RECORDS SUPPLIED —
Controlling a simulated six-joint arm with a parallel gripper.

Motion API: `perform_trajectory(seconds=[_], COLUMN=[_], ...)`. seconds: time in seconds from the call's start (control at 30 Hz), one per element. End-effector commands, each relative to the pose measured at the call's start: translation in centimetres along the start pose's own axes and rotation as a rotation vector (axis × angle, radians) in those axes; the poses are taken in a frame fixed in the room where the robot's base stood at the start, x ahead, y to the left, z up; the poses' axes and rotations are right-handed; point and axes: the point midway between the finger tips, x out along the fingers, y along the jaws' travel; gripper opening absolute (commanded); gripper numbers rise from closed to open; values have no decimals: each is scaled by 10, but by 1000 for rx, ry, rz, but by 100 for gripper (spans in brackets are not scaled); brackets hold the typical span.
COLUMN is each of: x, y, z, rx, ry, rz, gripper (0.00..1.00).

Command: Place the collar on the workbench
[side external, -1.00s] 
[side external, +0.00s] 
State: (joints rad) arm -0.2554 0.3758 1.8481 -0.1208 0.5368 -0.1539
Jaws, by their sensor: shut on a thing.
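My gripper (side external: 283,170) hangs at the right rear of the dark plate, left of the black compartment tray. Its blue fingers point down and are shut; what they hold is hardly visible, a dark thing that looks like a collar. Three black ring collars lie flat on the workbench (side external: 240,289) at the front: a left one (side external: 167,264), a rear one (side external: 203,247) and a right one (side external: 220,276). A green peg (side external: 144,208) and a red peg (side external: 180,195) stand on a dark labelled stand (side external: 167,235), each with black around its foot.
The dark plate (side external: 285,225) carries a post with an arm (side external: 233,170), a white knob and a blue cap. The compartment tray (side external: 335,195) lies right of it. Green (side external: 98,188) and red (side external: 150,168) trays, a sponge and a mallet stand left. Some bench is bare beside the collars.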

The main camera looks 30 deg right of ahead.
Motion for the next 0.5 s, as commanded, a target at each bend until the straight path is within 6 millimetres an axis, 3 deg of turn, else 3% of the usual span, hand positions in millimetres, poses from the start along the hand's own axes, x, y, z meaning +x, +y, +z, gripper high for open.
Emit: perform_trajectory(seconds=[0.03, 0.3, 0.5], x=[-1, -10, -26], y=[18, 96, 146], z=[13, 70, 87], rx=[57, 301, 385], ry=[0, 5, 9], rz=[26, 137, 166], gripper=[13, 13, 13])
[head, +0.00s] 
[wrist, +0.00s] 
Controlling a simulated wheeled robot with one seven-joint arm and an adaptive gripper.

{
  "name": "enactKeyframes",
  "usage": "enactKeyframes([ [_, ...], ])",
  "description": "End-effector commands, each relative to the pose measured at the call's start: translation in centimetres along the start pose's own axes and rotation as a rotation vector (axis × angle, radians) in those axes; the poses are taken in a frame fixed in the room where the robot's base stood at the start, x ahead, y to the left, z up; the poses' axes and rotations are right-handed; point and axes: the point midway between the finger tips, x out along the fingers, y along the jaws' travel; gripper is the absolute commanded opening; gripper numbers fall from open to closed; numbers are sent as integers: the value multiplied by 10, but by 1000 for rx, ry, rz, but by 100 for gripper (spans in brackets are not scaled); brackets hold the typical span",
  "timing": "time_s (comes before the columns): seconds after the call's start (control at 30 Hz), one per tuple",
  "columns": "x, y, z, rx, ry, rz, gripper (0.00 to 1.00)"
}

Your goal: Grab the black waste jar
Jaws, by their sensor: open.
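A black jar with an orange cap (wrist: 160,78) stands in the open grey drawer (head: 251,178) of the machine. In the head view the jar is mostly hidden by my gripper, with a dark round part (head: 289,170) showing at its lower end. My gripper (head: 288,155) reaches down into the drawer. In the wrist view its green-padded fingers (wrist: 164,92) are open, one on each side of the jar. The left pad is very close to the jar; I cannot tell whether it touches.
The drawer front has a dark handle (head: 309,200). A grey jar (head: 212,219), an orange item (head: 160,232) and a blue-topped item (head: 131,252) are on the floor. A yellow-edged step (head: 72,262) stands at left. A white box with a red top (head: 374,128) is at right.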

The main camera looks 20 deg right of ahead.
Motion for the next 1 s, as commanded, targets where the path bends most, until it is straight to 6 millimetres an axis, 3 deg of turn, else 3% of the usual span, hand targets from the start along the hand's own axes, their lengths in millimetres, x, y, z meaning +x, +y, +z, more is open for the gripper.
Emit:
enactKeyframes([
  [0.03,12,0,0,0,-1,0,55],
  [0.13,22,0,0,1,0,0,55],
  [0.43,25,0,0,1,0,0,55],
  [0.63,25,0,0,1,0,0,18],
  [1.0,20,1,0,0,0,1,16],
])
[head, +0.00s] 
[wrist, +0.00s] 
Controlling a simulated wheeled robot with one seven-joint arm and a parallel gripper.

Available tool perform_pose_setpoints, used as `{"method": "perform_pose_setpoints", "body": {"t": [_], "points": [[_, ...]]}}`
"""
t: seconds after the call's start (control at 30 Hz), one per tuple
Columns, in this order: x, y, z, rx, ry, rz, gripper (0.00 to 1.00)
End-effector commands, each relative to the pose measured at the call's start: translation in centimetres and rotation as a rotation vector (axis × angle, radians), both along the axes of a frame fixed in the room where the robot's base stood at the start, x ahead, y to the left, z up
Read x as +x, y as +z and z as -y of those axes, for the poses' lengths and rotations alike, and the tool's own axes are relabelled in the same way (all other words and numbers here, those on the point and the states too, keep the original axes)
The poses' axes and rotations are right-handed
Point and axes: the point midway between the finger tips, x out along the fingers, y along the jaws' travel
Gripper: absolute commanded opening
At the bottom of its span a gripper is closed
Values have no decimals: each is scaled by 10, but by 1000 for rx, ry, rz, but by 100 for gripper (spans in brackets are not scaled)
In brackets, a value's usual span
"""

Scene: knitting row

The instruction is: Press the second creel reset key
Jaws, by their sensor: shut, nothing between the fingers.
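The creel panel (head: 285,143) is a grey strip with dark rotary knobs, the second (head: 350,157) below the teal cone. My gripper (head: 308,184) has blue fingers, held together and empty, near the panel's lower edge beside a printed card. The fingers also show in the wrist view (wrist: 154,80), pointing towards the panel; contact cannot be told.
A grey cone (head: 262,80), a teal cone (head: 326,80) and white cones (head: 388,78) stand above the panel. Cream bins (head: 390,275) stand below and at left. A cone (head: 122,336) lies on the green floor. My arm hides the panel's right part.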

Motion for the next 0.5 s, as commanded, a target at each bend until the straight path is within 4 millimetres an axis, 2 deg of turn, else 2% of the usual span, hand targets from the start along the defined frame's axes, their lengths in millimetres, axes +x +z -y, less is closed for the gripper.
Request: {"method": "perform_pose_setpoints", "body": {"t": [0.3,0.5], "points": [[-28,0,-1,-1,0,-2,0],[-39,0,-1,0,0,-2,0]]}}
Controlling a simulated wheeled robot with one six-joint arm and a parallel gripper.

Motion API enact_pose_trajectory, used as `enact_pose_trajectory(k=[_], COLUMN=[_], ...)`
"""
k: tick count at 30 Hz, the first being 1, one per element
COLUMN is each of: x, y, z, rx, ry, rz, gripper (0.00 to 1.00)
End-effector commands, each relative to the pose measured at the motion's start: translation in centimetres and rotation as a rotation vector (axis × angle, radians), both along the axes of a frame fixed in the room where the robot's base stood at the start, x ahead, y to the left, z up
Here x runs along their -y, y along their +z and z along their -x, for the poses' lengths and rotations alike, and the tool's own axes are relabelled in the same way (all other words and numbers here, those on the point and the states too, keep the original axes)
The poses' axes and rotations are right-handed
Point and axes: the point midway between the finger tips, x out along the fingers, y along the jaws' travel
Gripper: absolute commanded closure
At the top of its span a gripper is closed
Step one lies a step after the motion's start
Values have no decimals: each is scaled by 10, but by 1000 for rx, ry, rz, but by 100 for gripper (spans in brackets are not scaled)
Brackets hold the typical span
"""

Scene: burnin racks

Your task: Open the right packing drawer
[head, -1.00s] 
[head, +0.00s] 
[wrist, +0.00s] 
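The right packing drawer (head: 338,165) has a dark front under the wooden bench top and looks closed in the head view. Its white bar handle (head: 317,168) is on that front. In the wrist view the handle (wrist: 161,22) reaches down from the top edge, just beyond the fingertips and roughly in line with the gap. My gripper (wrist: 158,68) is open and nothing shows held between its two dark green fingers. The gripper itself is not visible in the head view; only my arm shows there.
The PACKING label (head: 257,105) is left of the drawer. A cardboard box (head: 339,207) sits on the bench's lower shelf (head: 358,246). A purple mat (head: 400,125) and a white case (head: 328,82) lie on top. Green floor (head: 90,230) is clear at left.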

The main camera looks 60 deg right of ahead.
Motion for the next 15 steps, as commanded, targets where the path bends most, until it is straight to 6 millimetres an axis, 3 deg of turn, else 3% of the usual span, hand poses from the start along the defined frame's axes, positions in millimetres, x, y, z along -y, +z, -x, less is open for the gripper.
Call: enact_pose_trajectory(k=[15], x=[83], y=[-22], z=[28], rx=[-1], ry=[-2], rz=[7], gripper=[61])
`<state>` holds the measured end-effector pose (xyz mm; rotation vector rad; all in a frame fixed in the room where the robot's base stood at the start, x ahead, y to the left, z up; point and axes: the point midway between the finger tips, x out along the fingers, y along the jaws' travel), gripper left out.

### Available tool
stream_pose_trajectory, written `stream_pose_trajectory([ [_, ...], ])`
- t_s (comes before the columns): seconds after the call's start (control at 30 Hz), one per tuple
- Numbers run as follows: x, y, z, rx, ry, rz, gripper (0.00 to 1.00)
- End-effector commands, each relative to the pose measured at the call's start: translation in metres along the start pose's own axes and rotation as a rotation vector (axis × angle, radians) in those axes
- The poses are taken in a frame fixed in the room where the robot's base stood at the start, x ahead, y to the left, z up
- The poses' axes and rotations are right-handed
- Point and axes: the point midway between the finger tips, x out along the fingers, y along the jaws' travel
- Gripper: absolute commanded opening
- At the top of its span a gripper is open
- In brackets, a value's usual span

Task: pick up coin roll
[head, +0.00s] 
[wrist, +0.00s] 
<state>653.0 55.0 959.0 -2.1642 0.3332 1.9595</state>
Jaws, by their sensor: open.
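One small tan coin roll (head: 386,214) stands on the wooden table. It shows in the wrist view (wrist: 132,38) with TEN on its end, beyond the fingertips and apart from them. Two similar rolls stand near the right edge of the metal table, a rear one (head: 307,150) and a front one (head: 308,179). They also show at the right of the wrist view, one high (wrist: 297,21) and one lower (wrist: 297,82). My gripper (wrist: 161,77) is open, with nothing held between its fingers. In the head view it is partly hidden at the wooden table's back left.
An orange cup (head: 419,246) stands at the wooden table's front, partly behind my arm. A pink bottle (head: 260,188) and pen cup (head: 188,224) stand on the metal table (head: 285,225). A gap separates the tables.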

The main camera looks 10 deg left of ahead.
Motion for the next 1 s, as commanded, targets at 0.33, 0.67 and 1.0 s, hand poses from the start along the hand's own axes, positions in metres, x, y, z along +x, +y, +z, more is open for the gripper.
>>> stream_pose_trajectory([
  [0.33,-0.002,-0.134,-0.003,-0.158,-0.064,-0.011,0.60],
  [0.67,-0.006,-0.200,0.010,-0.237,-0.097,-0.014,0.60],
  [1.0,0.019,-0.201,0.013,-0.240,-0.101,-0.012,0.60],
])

AIM —
Select and copy every line from the records that includes the word "used".

EXPECTED ANSWER —
Available tool perform_pose_setpoints, used as `{"method": "perform_pose_setpoints", "body": {"t": [_], "points": [[_, ...]]}}`
Motion API enact_pose_trajectory, used as `enact_pose_trajectory(k=[_], COLUMN=[_], ...)`

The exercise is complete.